All this is not to argue against improving and increasing travelling facilities between Britain and the mainland. I suppose that most of us are all for that. But there may be better ways of doing that in terms of overall economic and social benefits than a Channel tunnel from Dover to Calais. I should like to see studied, for example, the effect for South Wales and for Britain of an improvement of the South Wales ports and the services sailing from those ports and of similar improvements at Glamorgan Airport.

I was struck by the suggestion of the non. Member for Edinburgh, North about the need for regional airports. This kind of thing should be considered along with the whole question of the tunnel's economic effect. Until that study is made, we simply do not know. Recent work carried out jointly between Newcastle University Systems Dynamics Group and IBM (UK) Scientific Centre is very promising, I believe, in showing the potential of new techniques in the study of influences on regional economic disparities. A complete new methodology is being developed. Indeed, I would say that it has been developed; certainly it is in its pilot stage. It is known as systems dynamics methodology.

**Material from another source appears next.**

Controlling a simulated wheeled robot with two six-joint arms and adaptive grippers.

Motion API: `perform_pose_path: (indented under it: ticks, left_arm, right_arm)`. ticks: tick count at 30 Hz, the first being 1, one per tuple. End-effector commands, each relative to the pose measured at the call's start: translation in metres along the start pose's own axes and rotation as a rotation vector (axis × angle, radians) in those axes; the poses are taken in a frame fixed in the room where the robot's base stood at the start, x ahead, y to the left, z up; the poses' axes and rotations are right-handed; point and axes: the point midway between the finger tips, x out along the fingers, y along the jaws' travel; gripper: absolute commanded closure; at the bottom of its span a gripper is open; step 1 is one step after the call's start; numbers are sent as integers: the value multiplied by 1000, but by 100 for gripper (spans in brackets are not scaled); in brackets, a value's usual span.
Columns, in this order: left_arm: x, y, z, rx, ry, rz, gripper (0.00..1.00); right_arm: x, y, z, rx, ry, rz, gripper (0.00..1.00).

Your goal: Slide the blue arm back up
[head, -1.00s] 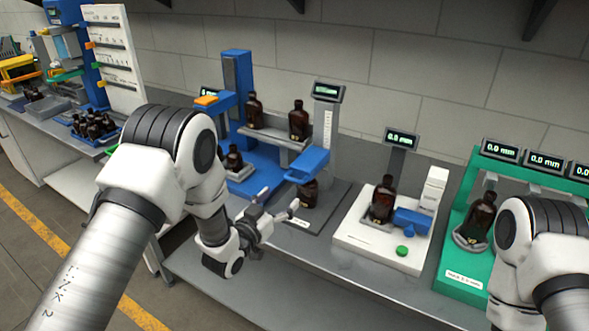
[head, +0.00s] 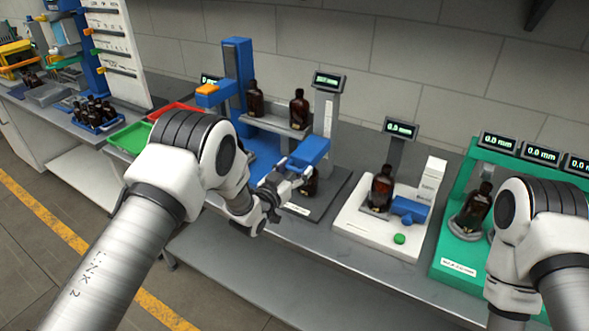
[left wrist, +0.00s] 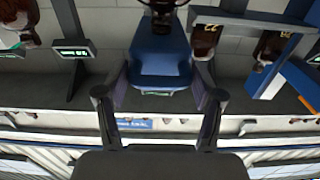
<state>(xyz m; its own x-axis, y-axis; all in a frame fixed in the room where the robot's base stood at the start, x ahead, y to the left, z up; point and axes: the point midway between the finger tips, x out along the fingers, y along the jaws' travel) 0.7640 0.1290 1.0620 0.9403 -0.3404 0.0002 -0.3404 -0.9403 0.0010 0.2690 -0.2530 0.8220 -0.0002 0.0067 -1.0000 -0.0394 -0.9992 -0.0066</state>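The blue arm (head: 310,151) sticks out from the grey post (head: 327,115) of a height gauge with a small display on top. An amber bottle (head: 311,187) stands below the blue arm, partly hidden by it and my gripper. My left gripper (head: 284,172) is at the near end of the blue arm. In the left wrist view the blue arm (left wrist: 160,58) lies between the spread fingers (left wrist: 160,82). The fingers look open, one on each side; whether they touch it I cannot tell. My right gripper is out of view.
Left of the gauge, a blue stand (head: 238,75) and a grey shelf (head: 272,124) with two amber bottles are close by. A white scale (head: 350,222) with a bottle and a green gauge stand (head: 450,250) are to the right. Trays (head: 130,138) lie at the left.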

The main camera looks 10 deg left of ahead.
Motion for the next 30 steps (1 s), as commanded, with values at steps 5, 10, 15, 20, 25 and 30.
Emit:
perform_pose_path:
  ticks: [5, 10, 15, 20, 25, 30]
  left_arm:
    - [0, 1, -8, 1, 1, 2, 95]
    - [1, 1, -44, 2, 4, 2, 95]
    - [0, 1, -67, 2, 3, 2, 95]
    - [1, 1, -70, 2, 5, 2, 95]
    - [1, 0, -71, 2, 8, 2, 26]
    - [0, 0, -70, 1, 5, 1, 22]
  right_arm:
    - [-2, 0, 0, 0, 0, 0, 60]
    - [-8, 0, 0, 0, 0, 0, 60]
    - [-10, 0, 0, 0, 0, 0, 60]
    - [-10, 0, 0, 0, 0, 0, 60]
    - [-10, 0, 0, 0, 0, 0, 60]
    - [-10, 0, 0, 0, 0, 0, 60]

I shall not bore the House with an account of the technique—again, I am not sure that I could—but until this kind of work is done and this kind of provision is written into the Bill, we must give attention to the need for such a study so that the fundamental importance of the tunnel's effect on our key economic problems can be quantified before the next built-in decision point is reached. However, I am inclined to agree with my right hon. Friend the Member for Sheffield, Park (Mr. Mulley) that these built-in decision points will at the end of the day probably be far more theoretical than practical.